Not all dark data is text based. However, there are tools available to convert file scans of documents to text using Optical Character Recognition (OCR) techniques. There are also voice to text translation and even image recognition libraries that allow processing of photographic imagery to help generate text-based classifications of the file.

One great use-case is anti-fraud. A common problem in the insurance industry is collusion by third parties like repair specialists, solicitors and insurance brokers to inflate repair costs. Invoices supplied through the solicitor with inflated repair costs can often go unnoticed when bundled with several documents from a solicitor presenting a case for a claimant.(7) Unstructured data mining techniques can be used to identify the repairer from the invoice details and determine if they are a known fraudster, immediately tagging the document and supplementing the meta data for the workflow case.
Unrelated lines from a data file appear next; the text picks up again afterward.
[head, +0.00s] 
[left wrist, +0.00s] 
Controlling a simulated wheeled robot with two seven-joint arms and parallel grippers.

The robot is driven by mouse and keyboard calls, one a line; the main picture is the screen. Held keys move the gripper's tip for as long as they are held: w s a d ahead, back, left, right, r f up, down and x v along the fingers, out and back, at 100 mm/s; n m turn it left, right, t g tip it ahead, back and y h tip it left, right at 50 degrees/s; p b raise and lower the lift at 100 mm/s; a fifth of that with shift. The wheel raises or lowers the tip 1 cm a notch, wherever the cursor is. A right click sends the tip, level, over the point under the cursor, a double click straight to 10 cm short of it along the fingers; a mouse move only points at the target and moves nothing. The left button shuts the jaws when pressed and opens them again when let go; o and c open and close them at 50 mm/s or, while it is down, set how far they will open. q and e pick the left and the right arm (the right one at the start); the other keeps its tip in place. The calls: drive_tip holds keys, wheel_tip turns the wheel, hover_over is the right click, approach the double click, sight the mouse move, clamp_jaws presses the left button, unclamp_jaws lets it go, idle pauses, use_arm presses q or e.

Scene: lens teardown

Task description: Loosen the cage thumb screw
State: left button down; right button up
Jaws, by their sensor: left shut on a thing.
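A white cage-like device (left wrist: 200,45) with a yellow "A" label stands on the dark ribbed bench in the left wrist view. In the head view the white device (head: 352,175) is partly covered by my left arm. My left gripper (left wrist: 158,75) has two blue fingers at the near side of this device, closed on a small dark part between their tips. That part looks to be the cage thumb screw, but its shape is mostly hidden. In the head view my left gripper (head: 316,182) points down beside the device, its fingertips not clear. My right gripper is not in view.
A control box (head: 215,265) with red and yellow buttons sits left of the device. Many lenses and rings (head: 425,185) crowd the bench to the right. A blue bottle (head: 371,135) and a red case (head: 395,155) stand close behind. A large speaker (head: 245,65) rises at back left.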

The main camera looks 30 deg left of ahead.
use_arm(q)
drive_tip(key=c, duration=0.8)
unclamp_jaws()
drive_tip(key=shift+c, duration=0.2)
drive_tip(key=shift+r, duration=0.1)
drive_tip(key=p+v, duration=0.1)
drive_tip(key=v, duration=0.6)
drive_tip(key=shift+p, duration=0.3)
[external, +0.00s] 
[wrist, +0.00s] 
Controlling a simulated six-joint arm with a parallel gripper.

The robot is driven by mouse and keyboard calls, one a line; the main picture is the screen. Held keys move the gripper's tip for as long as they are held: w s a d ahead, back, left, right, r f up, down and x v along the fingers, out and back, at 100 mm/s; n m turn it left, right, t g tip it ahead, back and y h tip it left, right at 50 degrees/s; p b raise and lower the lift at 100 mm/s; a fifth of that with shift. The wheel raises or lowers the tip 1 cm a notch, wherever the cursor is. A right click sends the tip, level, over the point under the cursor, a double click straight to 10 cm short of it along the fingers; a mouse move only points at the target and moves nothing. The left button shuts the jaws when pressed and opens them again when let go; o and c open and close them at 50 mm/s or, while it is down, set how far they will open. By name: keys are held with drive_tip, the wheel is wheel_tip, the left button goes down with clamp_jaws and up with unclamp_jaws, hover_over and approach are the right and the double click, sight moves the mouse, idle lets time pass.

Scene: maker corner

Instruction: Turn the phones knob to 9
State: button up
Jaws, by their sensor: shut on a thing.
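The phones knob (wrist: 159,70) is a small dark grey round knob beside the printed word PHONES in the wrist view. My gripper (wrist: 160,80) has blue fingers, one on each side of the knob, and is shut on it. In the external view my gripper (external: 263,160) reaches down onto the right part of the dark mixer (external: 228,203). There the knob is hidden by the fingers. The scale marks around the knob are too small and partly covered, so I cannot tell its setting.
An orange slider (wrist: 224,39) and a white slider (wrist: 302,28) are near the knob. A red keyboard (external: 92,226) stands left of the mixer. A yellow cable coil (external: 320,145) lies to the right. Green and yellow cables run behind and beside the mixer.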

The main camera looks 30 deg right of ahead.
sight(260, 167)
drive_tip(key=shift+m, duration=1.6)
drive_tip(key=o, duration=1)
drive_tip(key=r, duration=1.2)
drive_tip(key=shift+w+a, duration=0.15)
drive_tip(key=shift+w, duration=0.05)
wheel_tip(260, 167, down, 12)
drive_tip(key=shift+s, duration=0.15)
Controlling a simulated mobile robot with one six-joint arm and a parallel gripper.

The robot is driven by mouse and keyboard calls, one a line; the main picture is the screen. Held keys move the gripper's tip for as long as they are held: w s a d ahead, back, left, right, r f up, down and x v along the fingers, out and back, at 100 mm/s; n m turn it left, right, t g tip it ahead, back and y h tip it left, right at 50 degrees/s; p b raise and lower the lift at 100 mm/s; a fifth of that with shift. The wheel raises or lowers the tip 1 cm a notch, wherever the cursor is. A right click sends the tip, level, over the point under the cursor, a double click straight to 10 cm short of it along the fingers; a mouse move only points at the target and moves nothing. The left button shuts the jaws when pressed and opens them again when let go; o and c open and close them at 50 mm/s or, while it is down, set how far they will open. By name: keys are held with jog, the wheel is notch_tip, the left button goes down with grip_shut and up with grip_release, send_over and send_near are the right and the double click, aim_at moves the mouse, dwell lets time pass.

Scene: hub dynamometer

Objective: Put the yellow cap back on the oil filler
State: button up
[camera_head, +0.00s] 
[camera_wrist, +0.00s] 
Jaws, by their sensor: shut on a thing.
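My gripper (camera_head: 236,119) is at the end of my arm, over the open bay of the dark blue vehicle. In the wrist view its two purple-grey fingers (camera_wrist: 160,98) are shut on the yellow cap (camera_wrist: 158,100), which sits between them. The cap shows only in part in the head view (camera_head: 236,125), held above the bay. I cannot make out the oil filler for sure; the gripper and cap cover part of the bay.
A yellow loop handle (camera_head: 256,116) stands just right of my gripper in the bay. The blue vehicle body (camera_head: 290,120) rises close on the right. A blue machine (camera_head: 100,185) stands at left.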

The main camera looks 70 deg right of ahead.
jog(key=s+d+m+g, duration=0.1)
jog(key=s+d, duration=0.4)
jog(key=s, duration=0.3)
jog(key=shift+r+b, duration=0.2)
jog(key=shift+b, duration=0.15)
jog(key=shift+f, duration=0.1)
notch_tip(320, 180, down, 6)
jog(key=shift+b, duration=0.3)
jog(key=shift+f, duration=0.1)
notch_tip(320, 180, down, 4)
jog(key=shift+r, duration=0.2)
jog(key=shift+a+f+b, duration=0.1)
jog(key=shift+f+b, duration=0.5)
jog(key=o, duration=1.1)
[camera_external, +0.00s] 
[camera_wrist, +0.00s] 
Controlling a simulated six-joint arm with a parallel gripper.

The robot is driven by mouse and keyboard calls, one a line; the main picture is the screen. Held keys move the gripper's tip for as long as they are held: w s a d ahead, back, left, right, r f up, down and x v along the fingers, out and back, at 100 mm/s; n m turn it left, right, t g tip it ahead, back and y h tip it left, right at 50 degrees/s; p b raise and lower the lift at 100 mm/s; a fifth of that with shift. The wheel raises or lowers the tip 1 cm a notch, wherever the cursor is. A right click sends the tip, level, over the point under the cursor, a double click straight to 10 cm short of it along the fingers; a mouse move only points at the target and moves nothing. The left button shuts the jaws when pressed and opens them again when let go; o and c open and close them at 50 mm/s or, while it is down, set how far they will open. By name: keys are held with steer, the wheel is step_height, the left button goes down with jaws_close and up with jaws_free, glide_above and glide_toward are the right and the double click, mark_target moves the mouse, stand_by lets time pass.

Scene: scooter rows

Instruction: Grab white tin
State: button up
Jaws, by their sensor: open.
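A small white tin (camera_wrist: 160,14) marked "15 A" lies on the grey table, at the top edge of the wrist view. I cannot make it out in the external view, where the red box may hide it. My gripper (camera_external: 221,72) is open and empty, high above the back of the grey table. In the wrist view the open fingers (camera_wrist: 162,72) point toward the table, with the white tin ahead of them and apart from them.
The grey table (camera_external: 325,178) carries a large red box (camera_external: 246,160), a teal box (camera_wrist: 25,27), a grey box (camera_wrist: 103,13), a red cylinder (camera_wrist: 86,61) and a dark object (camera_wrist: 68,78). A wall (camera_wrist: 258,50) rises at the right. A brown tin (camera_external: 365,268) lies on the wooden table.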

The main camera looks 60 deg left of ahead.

Automated processing systems can do this in seconds, providing insight that would otherwise be potentially overlooked.

Given the potential afforded by illuminating “dark data”, it is perhaps worth taking a moment to reflect on the potential relevance and value of your own organisation’s “dark data” and what you are going to do today, to reduce the long term cost of hoarding data of no value, mitigate the risks of a data breach, drive efficiencies in business processing, prepare your organisation to exploit AI, increase your competitiveness and deliver tangible improvements in services to your customers.